2003/01/11 @ PARCO劇場



見に行ったのは先月のことなんですけど、whereaBoutの方に書いちゃったんで、感想を書くことにします。
ファッションなんかとは縁遠いところにいる人間なので、PARCO劇場どころか、渋谷PARCO自体はじめて行きました。何かおしゃれな若者がいっぱいで気持ち腰がひけたり、ひけなかったり。
ていうか、近所に食事するところ少ないのね。開場30分前にPARCOについて、飲食店を探して近辺をうろうろするも、心惹かれるお店がなくそのまま劇場へ。観劇中、何度もお腹がなりました。恥ずかしかったです。
演劇と関係ない話はここまでとして、「人間風車」という演劇自体はこれが2回目の再演だそうで。
初演については全く知らないのでありますが、ネット上の批評を見る限り前回の生瀬・斎藤コンピの方がよかったとの声多し。
当然、前回を見ていない私は比較することも出来ませんので、素直な感想を。

一見普通の童話っぽい作りでありながら、オチにあまりに現実的なところを盛り込んでしまう童話ばかりを書いている童話作家、平川(入江雅人)は、今日もそんな童話を公演で子供たち(中山祐一朗、三鴨絵里子、宮吉康夫、岩橋道子、高木珠里)に聞かせていた。子供には大人気ながら親には目の敵にされ、そんな作品が本になることもなく、友人の童話作家である国尾(橋本さとし)やTVディレクターの小杉(山内圭哉)から金を借りながら生活していた。
そんなある日、国尾がテレビ番組に出ることになり、それを見学に来ていた平川は、ひょんなことがきっかけで女優のアキラ(永作博美)と知り合う。
彼女に恋をした平川は、彼女に話してあげるために、素晴らしい童話を創りあげる。

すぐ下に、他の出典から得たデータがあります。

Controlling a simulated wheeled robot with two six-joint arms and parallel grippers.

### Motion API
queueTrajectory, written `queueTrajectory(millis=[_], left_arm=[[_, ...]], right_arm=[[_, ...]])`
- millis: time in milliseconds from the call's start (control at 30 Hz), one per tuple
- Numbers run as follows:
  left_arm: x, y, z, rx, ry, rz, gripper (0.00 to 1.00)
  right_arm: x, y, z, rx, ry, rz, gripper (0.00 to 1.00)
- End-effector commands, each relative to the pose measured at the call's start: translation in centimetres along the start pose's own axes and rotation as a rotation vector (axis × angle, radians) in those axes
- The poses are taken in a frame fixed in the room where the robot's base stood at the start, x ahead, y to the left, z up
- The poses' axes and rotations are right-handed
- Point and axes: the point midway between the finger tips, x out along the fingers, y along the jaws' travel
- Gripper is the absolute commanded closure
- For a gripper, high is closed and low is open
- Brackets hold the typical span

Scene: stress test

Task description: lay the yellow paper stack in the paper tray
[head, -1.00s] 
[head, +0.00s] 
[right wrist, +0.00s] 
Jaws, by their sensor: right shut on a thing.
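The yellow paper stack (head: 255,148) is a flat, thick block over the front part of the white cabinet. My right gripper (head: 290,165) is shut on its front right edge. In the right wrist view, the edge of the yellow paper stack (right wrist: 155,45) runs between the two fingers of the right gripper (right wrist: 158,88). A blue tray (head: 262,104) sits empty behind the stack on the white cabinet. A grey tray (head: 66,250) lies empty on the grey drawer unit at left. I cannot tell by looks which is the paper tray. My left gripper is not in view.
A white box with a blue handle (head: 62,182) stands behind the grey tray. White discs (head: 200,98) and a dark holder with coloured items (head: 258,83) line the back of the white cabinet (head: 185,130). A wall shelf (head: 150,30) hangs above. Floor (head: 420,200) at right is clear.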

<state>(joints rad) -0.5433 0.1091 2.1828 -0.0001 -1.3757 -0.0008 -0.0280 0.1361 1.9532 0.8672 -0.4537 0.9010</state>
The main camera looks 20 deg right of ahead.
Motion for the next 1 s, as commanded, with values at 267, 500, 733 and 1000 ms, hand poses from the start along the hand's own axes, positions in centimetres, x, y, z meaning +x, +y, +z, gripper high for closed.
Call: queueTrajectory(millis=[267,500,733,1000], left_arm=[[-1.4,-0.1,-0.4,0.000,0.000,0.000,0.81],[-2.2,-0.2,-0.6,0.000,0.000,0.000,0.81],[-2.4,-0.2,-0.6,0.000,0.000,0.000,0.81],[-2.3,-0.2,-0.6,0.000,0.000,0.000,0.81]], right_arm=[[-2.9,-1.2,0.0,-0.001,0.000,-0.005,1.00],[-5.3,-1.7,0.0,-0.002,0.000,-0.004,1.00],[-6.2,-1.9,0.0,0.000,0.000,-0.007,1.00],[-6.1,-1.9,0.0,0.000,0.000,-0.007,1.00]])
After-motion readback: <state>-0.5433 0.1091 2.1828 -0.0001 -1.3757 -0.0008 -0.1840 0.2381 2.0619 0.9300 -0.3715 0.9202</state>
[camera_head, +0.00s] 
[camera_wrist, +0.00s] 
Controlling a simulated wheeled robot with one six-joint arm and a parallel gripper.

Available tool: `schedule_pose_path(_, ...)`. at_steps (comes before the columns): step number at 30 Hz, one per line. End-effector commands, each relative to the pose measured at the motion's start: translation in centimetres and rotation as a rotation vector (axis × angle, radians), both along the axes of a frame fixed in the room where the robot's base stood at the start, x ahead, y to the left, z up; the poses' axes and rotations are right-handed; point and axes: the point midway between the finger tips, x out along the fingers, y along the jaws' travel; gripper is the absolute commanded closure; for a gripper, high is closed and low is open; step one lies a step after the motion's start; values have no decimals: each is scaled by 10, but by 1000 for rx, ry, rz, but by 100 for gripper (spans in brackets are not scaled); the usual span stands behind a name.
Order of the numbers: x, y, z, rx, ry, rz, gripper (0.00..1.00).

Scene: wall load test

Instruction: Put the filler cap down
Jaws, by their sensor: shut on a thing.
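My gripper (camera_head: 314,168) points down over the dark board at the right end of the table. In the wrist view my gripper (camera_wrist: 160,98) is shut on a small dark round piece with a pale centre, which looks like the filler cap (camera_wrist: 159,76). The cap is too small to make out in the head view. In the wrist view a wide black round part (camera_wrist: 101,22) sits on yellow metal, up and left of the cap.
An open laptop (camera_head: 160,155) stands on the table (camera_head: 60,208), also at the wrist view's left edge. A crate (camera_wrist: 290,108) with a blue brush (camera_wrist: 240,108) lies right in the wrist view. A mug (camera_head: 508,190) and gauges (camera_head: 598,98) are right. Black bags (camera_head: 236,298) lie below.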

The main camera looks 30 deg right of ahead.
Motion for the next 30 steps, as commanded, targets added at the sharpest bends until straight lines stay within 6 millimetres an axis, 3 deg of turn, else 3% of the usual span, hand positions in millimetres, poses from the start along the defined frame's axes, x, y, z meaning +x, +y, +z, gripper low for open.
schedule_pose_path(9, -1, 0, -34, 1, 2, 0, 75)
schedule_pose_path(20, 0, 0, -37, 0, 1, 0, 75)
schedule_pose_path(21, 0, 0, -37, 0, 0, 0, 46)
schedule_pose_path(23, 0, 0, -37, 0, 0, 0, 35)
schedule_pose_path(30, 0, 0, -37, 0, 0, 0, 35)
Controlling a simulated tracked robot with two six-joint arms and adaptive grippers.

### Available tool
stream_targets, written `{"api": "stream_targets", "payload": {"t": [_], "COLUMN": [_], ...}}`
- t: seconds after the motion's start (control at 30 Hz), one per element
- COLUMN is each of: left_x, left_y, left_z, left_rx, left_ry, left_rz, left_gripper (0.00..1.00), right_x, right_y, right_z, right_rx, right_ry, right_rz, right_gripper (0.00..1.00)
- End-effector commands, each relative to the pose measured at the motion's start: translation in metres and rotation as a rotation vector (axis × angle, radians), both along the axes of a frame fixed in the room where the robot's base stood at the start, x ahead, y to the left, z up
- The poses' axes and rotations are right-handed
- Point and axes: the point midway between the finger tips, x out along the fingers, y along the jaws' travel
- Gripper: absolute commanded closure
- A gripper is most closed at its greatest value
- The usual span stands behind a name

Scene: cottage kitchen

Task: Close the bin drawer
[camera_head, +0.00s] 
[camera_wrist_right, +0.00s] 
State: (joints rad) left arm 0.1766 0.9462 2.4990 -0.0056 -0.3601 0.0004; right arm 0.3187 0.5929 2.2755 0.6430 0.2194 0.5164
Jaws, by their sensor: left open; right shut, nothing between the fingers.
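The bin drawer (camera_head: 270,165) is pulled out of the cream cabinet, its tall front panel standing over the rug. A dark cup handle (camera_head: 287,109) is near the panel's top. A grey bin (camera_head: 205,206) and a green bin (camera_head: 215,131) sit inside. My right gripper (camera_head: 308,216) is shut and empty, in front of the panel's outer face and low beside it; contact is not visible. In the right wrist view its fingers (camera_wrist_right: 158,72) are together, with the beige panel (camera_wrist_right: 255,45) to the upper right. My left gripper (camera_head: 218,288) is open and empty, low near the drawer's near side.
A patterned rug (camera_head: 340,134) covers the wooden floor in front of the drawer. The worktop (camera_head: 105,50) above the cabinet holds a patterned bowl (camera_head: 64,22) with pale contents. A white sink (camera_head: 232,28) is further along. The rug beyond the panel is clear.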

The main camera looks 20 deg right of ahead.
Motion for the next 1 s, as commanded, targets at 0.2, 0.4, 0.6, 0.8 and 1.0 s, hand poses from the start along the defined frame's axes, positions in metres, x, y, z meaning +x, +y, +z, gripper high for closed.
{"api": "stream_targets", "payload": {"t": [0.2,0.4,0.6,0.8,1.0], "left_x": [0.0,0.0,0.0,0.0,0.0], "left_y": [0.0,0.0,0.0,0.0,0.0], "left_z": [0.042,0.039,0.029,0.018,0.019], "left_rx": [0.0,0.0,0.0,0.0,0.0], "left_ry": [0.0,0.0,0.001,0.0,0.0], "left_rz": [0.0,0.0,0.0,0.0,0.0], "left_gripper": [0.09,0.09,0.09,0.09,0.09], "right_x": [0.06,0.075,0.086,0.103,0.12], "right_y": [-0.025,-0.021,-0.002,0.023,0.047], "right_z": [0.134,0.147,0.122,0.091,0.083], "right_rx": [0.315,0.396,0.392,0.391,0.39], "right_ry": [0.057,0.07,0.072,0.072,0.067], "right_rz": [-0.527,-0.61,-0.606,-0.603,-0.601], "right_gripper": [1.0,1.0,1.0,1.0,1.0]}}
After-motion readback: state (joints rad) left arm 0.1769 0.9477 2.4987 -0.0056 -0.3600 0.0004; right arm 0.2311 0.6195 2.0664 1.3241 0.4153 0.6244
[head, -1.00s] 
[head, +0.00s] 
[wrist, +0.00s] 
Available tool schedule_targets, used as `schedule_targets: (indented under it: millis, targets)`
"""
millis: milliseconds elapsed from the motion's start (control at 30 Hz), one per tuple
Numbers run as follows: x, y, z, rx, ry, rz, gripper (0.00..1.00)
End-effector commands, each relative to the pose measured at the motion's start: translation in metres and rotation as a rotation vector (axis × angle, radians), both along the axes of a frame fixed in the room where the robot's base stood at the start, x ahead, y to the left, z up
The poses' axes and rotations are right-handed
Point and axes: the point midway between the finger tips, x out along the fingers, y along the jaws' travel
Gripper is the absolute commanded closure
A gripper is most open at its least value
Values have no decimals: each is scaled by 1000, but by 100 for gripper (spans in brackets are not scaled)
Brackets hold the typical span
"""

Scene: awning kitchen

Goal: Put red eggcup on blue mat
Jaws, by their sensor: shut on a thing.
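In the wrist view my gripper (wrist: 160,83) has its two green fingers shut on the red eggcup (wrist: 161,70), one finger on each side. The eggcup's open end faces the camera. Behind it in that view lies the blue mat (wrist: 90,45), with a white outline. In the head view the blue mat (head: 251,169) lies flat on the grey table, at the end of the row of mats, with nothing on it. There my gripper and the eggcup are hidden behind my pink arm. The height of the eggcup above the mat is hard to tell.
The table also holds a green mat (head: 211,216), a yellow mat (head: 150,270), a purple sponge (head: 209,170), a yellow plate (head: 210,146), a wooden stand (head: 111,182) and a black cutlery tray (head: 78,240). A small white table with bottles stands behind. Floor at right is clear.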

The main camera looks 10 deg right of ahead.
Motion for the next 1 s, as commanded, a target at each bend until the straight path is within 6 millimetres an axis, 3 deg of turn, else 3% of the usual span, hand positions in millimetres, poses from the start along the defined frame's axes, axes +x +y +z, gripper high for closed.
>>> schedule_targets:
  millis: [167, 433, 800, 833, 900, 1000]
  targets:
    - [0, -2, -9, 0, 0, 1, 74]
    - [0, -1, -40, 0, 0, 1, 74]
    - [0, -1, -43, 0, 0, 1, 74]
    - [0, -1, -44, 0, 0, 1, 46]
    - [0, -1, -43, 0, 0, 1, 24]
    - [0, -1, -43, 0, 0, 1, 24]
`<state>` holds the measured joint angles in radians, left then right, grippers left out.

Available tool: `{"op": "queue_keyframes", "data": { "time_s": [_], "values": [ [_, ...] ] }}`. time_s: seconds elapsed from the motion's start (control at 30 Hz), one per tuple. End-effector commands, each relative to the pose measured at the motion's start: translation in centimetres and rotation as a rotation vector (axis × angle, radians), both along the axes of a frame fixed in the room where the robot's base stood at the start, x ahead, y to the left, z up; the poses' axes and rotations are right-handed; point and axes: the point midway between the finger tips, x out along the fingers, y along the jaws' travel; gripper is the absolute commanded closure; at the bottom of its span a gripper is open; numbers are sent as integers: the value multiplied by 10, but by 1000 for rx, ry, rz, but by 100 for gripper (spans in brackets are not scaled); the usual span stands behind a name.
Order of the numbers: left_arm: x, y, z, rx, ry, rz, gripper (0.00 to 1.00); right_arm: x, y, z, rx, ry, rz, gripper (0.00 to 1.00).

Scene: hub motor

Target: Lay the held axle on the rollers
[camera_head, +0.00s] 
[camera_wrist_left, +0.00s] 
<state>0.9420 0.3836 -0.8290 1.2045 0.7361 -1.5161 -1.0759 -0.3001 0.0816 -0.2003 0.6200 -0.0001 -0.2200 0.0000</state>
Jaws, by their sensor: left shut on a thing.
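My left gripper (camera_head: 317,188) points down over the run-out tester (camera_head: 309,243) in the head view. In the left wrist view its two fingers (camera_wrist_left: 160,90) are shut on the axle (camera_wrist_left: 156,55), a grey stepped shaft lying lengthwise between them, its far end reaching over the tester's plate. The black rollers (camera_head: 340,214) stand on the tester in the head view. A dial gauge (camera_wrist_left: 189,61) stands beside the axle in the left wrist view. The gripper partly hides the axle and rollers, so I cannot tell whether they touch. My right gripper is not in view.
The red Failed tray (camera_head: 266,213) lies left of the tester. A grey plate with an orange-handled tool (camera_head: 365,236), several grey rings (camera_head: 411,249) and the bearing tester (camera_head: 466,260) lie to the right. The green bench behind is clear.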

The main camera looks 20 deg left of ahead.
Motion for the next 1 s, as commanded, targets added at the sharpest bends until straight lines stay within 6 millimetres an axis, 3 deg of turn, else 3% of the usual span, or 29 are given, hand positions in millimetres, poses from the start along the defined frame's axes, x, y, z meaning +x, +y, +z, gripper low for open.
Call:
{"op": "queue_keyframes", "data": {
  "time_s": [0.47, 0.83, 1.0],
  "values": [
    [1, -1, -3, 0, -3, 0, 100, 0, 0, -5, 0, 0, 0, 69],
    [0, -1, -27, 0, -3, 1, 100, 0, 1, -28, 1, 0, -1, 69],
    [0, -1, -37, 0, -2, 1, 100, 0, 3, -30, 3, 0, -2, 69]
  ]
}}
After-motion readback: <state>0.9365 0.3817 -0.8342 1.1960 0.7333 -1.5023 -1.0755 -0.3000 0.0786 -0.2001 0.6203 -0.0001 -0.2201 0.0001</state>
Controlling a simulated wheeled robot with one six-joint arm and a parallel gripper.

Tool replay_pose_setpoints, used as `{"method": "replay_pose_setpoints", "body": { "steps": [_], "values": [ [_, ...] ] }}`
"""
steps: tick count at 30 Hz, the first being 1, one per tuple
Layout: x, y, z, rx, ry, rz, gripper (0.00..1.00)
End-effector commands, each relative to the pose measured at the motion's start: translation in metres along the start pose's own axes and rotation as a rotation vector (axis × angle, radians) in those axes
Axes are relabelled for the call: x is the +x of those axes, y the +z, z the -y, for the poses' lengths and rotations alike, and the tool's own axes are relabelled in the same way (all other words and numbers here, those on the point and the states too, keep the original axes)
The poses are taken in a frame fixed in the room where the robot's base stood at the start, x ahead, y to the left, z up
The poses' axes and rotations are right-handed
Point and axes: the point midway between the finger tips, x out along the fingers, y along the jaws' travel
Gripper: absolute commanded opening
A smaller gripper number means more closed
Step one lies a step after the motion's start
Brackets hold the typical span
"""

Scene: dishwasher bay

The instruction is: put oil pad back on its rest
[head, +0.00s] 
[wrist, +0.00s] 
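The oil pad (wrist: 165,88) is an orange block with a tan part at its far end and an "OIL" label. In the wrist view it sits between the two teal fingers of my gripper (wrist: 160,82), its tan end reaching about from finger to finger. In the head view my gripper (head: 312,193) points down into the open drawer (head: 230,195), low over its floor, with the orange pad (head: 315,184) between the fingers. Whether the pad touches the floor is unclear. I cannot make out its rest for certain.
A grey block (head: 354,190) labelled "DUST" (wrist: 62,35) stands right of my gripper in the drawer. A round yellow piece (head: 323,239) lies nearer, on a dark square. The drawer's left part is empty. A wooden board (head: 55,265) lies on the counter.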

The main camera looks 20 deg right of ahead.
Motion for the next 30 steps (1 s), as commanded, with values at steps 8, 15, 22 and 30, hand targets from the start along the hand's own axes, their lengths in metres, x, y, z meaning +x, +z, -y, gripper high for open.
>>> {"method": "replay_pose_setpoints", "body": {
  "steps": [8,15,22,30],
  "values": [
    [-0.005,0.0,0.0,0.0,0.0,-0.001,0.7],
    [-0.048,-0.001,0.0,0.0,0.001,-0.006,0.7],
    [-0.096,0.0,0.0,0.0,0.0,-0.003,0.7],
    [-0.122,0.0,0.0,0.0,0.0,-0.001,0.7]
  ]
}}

その作品は童話
賞の最終選考にまで残り、お祝いでアキラを自宅へと呼ぶ。緊張のあまり話題を失った平川は、最近現れた自分の作品の登場人物になりきる知恵遅れのファンの話をする。しかし、そのファンはアキラの弟(河原雅彦)であり、アキラは部屋を飛び出してしまう。
なんて事を言ってしまったのかと後悔をする平川。しかし、それはこれから始まる悲劇のスタートに過ぎなかった。



にしてもこれはホラーなんだろうか?
人間の内面っていうのは一種のホラーっちゃあホラーなんだろうけど、ストーリーとして捕らえるとあまりホラーな感じはなかったです。ファンタジーでは確かにありましたけど。
序盤は、現実と童話の世界が入り乱れる楽しいショーのような感じ。しかし一転して後半は、人間の業が劇場内を暗雲で埋め尽くしたかのような暗く重い舞台。完全に気持ちを奪われてしまいました。特にラストは救いようのない展開に一筋の光を与えてくれて、少なからず胸にグッとくるものがありました。見終わった後、少し余韻を残しつつ歩いた渋谷の街はにぎやかではあったんだけど、少し静かになったかのような錯覚を覚えました。
タイトルにも絡んでいて、作中にもちょこちょこ顔を出すプロレスネタは、普通のお客さんでも楽しめたのかしら。少なくとも、永作、山西のコントで出た星野総裁に関するネタは少々マニアックすぎるような気も。まあ、僕はプロレス大好きなので何の問題もありませんでしたけど。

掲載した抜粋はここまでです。